In all honesty, until really very recently, all has somewhat unexpectedly been going rather well. Whilst I have noticed the above list of negatives taking place outside, work has been so full on that I haven’t had time to grant them much attention and as such they have caused little in the way of impact on my daily existence and moods. A case of what you don’t know cannot hurt you.

But, in the past few weeks, nature has decided to disrupt my cunning plan to remain upbeat. Something of a nosedive has occurred. Nature has started to tease us. It really isn’t Spring yet, but in her inimitable way, she is luring us all into the most deceitful of traps.

Virtually on our knees after the despondency of the past six months, nature is now showing us small signs of hope by gushing with colour. Some pink and white blossoms are gloriously appearing on trees, a handful of vanilla flower heads are springing open on my Camelia, buds are starting to throb on the Wisteria and the leaves on the roses are gloriously unfurling in a blaze of vivid red. Nature is showing off and informing us of just how brilliant and remarkable she really is!

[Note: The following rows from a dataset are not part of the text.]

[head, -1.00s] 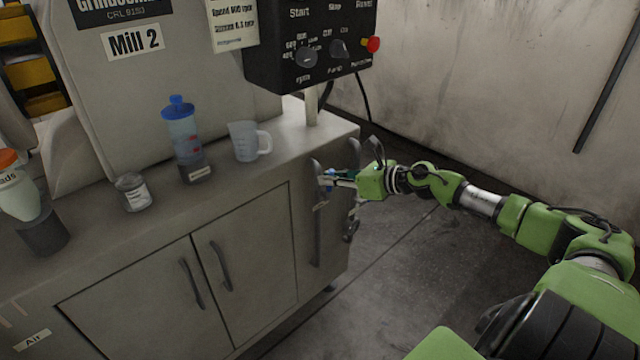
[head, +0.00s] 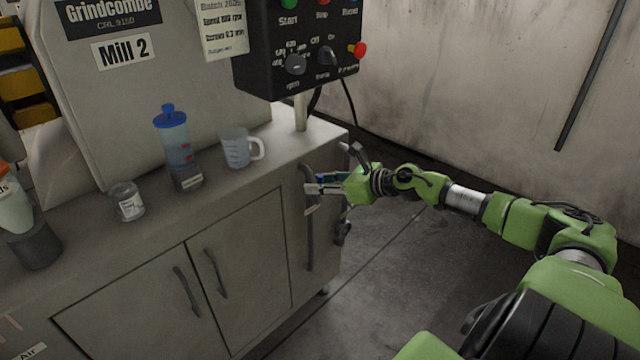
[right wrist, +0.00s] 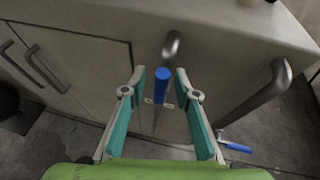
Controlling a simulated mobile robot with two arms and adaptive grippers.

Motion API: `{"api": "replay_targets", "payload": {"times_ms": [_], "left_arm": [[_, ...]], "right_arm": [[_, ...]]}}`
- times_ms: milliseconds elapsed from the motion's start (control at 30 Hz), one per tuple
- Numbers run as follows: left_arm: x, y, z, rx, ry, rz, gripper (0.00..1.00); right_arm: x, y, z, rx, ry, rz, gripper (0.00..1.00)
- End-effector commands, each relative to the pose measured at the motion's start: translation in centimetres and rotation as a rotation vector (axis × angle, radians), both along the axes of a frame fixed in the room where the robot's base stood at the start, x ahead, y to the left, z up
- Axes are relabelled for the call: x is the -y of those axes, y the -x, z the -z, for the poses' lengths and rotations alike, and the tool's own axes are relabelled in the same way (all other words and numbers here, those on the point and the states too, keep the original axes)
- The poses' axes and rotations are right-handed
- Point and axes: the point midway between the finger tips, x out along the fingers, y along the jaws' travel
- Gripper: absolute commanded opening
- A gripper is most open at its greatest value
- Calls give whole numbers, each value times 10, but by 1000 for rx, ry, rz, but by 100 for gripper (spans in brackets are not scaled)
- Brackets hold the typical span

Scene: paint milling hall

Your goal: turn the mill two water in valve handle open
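A blue valve handle (right wrist: 161,85) sits on a grey pipe (right wrist: 172,45) on the cabinet's end face in the right wrist view. It points toward the camera, between my right gripper's (right wrist: 161,76) teal-padded fingers, with a gap on each side. The gripper is open. In the head view my right gripper (head: 316,187) is at the cabinet's right end, over the pipe (head: 309,235), and largely hides the handle. A second blue handle (right wrist: 237,148) lies lower right, by another pipe (right wrist: 262,98). No valve label is readable. My left gripper is not in view.
The Mill 2 cabinet top (head: 95,228) holds a measuring jug (head: 236,150), a blue-lidded bottle (head: 173,140) and a glass jar (head: 127,202). A black control box (head: 300,50) hangs above the corner. Open floor (head: 400,270) lies to the right.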

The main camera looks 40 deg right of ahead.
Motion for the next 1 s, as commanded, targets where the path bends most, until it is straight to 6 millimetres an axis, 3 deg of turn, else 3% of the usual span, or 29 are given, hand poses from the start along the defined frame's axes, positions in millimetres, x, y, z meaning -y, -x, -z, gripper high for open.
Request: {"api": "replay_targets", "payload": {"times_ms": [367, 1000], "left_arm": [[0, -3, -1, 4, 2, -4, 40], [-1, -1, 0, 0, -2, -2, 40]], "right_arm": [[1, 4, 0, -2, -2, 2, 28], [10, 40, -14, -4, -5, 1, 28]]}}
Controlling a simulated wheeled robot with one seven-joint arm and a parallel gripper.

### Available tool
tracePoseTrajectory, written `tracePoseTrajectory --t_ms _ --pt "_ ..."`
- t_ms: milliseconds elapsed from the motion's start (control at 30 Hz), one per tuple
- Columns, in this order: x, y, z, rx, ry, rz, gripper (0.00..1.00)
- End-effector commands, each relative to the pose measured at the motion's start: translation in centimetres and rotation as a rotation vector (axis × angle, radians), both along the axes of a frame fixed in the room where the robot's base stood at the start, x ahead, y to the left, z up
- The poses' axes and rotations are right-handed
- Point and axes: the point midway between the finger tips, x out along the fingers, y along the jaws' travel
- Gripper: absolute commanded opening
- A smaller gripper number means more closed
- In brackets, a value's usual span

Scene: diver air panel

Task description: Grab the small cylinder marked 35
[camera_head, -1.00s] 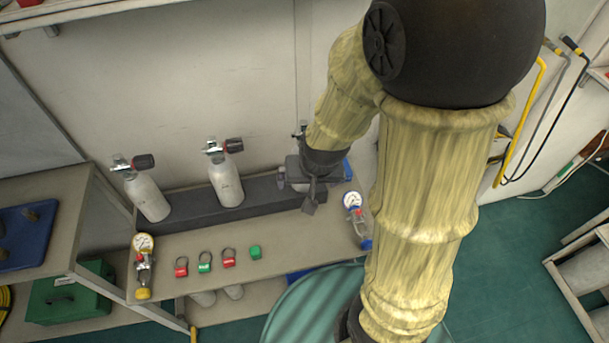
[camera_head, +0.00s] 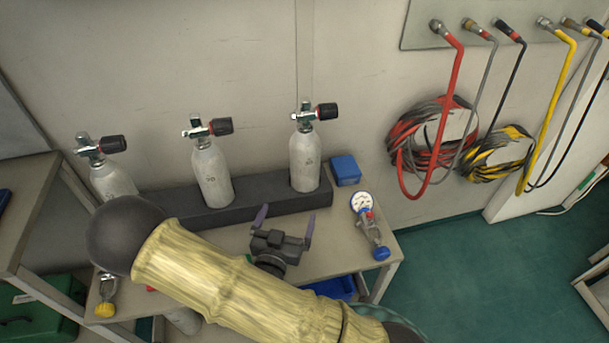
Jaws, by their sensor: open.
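Three small pale grey cylinders with black-and-red valve knobs stand upright in a dark rack (camera_head: 240,212) against the wall: a left one (camera_head: 112,182), a middle one (camera_head: 211,178) and a right one (camera_head: 304,163). Dark marks show on the middle and right cylinders, but I cannot read the numbers for sure. My gripper (camera_head: 287,211) is open and empty, in front of the rack between the middle and right cylinders, apart from both. Its two fingers point up toward the rack. My arm hides part of the left cylinder's lower body.
A gauge with a blue knob (camera_head: 370,228) lies on the bench (camera_head: 335,259), right of my gripper. A blue box (camera_head: 345,170) sits right of the rack. A yellow-ended gauge fitting (camera_head: 105,295) is at front left. Coiled hoses (camera_head: 430,140) hang on the right wall.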

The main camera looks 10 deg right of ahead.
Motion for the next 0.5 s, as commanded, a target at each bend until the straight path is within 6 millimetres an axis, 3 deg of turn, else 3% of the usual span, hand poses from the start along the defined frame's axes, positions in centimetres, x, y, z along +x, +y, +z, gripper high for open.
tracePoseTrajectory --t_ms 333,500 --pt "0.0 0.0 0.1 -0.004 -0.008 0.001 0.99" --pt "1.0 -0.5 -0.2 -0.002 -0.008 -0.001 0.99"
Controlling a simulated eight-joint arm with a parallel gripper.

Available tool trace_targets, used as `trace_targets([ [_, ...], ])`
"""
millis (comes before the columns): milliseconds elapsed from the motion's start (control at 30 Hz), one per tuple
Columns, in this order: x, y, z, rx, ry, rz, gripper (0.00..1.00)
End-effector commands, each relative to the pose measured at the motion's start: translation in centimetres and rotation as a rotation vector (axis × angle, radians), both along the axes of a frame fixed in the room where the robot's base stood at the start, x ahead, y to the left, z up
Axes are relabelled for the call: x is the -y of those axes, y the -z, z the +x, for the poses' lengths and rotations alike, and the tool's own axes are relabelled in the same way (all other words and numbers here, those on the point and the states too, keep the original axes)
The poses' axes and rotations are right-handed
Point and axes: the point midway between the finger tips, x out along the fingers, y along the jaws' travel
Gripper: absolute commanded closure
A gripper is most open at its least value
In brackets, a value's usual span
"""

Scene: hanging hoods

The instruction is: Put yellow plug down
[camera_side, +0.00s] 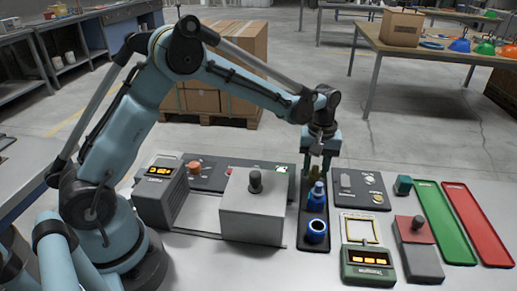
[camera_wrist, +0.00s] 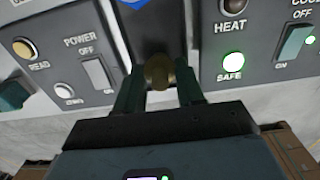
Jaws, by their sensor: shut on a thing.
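The yellow plug (camera_side: 315,171), a dull olive-yellow, is at the far end of the black strip (camera_side: 304,238). My gripper (camera_side: 322,160) points down over that end. In the wrist view the plug's rounded end (camera_wrist: 159,72) sits between the two dark green fingers of my gripper (camera_wrist: 158,88), which is shut on it. I cannot tell whether the plug's base touches the strip. A blue plug (camera_side: 317,196) stands just nearer on the strip, and a blue ring-shaped piece (camera_side: 316,231) is at the near end.
A panel with a green SAFE light (camera_wrist: 233,66) and a panel with a POWER switch (camera_wrist: 96,73) flank the strip closely. A grey box with a black knob (camera_side: 252,208) stands left. Green (camera_side: 445,225) and red (camera_side: 478,222) trays lie to the right.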

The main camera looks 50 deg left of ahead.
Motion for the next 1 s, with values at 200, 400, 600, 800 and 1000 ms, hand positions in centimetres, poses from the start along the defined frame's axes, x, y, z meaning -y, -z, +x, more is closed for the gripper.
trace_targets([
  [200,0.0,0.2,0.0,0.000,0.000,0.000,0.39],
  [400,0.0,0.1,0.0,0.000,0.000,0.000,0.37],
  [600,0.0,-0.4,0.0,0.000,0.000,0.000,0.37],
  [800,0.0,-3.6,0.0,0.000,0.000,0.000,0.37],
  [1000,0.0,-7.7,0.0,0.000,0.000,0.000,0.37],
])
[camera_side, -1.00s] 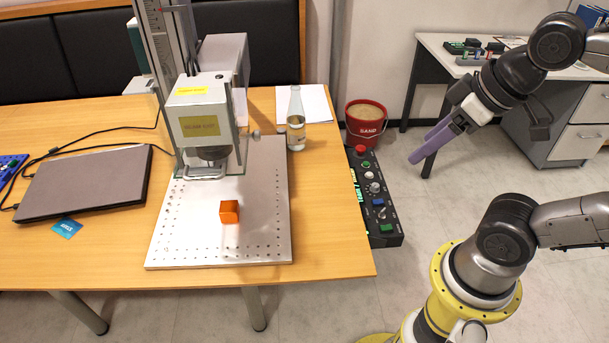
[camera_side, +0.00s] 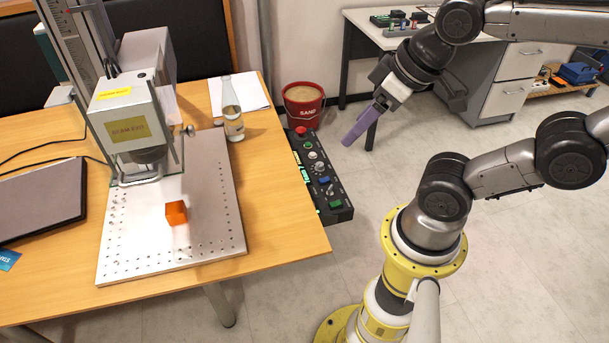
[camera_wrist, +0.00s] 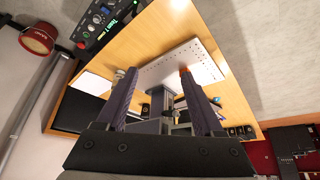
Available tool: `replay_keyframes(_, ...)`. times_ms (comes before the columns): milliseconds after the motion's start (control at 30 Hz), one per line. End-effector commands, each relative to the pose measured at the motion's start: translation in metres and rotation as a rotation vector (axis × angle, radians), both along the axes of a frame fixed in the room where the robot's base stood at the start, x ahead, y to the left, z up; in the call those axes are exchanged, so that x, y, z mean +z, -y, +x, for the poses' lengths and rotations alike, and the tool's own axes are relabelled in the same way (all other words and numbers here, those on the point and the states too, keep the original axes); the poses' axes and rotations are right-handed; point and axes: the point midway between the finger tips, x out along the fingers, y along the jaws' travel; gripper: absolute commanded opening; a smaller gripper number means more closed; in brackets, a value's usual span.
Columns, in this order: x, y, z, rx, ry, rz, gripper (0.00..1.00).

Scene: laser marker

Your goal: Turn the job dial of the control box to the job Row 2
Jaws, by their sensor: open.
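The black control box (camera_side: 334,199) lies along the right edge of the wooden table in the side view. It carries a red button, round knobs, blue and green buttons and a lit green display. A pale knob (camera_side: 318,167) sits mid-panel; I cannot tell which knob is the job dial, or its setting. My gripper (camera_side: 353,138) is open and empty, right of the box, with its purple fingers pointing down-left and apart from it. In the wrist view, the box (camera_wrist: 88,27) is at the upper left, beyond my open fingers (camera_wrist: 158,88); its display text is unreadable.
The laser marker (camera_side: 126,118) stands on a metal plate (camera_side: 208,205) with an orange block (camera_side: 176,212). A red sand bucket (camera_side: 303,103) is behind the box. Floor is clear between box and arm base.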

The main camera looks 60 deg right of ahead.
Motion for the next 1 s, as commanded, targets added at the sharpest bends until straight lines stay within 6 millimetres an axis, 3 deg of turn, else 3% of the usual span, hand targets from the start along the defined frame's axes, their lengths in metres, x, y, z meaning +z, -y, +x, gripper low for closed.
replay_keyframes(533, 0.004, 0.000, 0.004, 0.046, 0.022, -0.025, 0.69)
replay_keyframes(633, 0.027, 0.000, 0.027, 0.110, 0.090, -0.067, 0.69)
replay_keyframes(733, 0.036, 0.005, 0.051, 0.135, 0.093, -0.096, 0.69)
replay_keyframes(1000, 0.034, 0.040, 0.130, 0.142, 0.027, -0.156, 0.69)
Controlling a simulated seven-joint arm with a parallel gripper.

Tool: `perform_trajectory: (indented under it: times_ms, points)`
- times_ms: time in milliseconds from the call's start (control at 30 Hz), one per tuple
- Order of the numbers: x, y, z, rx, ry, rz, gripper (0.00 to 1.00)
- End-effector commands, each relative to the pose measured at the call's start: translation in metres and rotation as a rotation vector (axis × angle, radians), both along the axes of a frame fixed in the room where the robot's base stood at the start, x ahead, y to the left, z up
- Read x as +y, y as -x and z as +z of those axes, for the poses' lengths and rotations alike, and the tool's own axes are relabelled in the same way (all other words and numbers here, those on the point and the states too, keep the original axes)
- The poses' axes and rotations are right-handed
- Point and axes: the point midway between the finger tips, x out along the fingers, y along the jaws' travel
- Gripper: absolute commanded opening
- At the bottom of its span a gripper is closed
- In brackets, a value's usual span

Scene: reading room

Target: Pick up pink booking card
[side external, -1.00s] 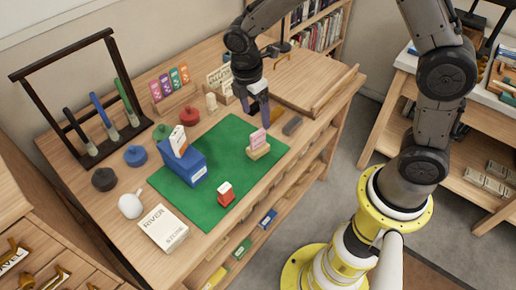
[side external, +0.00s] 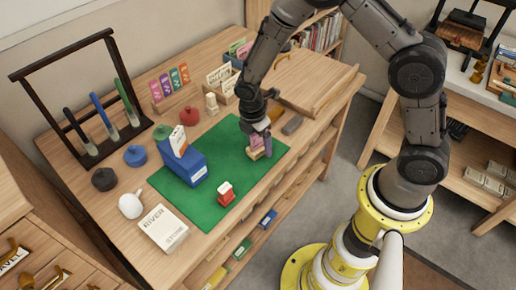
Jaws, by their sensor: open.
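The pink booking card (side external: 256,141) stands upright in a small wooden holder (side external: 254,155) near the right corner of the green mat (side external: 213,212). My gripper (side external: 259,147) is lowered over the card from above, with its fingers pointing down around or beside it. The fingers hide part of the card, and I cannot tell whether they touch it. The jaws are open.
A blue box (side external: 183,168) with a white card and a small red-and-white item (side external: 225,193) stand on the mat. A dark pen rack (side external: 90,150) stands at the back left.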

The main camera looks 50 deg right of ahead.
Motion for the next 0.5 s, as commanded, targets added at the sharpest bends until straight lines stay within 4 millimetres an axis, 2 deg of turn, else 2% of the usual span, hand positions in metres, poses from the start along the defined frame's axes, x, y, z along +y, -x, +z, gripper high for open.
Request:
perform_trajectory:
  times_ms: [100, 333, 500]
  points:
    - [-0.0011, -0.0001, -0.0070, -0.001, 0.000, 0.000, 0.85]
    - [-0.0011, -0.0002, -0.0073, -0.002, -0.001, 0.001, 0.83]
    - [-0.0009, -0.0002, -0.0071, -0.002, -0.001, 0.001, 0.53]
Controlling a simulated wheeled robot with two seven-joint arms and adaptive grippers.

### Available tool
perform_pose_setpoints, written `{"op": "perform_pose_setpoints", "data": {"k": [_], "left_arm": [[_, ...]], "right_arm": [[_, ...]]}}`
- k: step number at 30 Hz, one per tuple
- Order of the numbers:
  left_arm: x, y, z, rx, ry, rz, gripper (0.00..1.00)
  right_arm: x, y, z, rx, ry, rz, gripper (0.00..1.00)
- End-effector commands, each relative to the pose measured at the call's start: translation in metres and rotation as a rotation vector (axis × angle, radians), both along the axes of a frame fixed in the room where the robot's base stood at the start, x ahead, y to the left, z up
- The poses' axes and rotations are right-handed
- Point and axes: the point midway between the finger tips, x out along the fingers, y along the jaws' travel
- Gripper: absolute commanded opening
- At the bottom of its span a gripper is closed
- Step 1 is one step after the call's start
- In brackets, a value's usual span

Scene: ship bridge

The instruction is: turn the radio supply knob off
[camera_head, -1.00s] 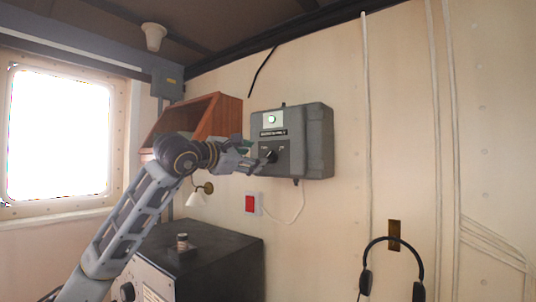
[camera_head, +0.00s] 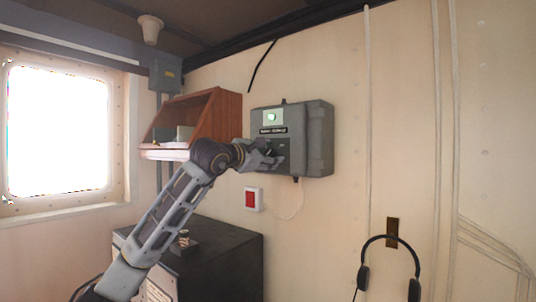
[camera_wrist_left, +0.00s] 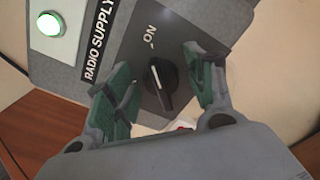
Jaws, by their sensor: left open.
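The radio supply box (camera_head: 318,140) is a grey box on the wall in the head view. Its black knob (camera_wrist_left: 160,84) shows in the left wrist view, with a white line on it and the word ON printed beside it. A green lamp (camera_wrist_left: 49,24) glows on the box, next to a RADIO SUPPLY label (camera_wrist_left: 97,41). My left gripper (camera_wrist_left: 166,88) is open, with its green-padded fingers on either side of the knob; I cannot tell whether they touch it. In the head view the left gripper (camera_head: 272,156) hides most of the knob. My right gripper is not in view.
A red switch (camera_head: 251,199) on a white plate is on the wall below the box. A wooden shelf (camera_head: 222,116) is to its left. A dark cabinet (camera_head: 235,262) stands below. A headset (camera_head: 391,240) hangs at the right.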

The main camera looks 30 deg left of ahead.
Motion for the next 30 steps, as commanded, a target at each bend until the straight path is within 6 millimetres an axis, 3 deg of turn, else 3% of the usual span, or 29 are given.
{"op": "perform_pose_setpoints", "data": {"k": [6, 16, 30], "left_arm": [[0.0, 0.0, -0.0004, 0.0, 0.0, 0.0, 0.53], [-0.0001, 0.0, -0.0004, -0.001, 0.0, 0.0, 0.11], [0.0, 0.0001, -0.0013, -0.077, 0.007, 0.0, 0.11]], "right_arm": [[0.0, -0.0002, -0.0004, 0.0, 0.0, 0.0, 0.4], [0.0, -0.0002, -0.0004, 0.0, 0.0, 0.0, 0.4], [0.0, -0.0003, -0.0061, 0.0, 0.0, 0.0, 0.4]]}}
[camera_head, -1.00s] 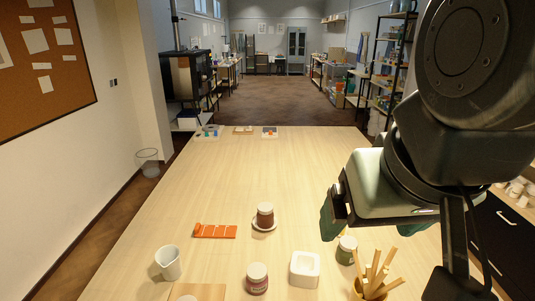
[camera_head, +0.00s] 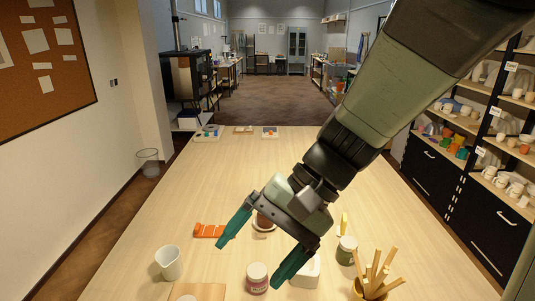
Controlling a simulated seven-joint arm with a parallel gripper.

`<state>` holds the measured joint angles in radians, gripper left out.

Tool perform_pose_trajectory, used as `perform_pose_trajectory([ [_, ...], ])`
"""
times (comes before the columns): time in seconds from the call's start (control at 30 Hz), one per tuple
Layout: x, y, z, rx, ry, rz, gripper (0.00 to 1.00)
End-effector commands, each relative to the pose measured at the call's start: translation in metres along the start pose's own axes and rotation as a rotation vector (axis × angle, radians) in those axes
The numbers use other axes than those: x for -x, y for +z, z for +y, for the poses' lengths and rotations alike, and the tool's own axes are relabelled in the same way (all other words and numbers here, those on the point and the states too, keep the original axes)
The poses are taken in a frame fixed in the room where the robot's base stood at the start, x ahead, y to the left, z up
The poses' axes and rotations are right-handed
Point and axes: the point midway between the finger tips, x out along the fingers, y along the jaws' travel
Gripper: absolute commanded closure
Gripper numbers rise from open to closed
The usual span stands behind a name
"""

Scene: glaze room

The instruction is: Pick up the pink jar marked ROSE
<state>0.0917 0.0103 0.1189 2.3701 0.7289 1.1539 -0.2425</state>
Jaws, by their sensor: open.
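A jar with a white lid and a pink label (camera_head: 257,279) stands upright near the front of the table, left of the white square dish. I cannot read its marking. My gripper (camera_head: 251,263) is open and empty, its two teal fingers spread apart. In the picture the jar shows just below the space between the fingertips, near the right finger. The gripper appears above the table; I cannot tell its exact height over the jar. A brown jar (camera_head: 262,222) behind the gripper is partly hidden. A green jar (camera_head: 346,250) stands to the right.
A white square dish (camera_head: 311,273) is partly hidden by the right finger. A white cup (camera_head: 168,263), a wooden board (camera_head: 204,292) and an orange strip (camera_head: 207,230) are at left. A pot with wooden sticks (camera_head: 370,290) is at front right. The table's far half is mostly clear.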

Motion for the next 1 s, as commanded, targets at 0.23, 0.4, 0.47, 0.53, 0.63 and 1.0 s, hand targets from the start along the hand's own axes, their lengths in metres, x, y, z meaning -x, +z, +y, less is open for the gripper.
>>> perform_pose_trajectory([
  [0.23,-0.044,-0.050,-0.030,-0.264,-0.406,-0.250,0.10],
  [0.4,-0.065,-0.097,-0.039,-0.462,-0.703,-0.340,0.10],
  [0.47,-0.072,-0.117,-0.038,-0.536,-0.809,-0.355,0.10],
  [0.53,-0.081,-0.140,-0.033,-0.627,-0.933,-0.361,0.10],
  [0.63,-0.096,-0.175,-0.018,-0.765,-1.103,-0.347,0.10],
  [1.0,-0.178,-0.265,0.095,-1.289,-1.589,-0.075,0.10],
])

But whilst this constitutes the most magical eye candy possible and spirits of course are lifted, my body is still awkwardly stuck in the depths of winter. Like sheep well overdue a shearing and carrying around far too much weight, I can only truly appreciate the fallout of the lethargy and baggage that is the hallmark of recent months.

Why? Because this burst of colour and activity comes not from clear, sharp and deep blue skies, but from underneath that permanent blanket of low grey cloud that is always a feature of the month of March in this country.

The plethora of life and visual hope that is pouring forth from the soil is simply not reflected by its surroundings. Outside, the conditions remain as bleak as ever, with very rare moments of sunshine and throughout the days, a constant oppression of still, lifeless cloud. Rain and bitter winds have also decided to step in, to add an extra layer of misery to the ongoing party.

Desperate not to move on, Winter is making a final loathsome comeback, venting anger and disapproval at what it is witnessing, eager to stamp out the sprouting joys of Spring in the process. Nature is happily on her journey of rebirth and nothing will stop her now. Unfortunately though, the weather continues to be disruptive and harbours other plans!

If am to truly appreciate this early part of Spring in the future, then I am going to need to educate my body to shed its old pale skin and attitudes sooner. Rather than clumsily lagging behind and struggling to break free from the chains of winter, it would be so much more gratifying to be in tandem with nature. Navigating the changing of seasons would then become infinitely more enticing and enjoyable.

T. S. Eliot in his poem The Waste Land, very eloquently writes about April being ‘the cruellest’ of months. Well, that was quite a long time ago and before global warming. For me, without a shadow of doubt and by a country mile, ‘tis most definitely the month of March!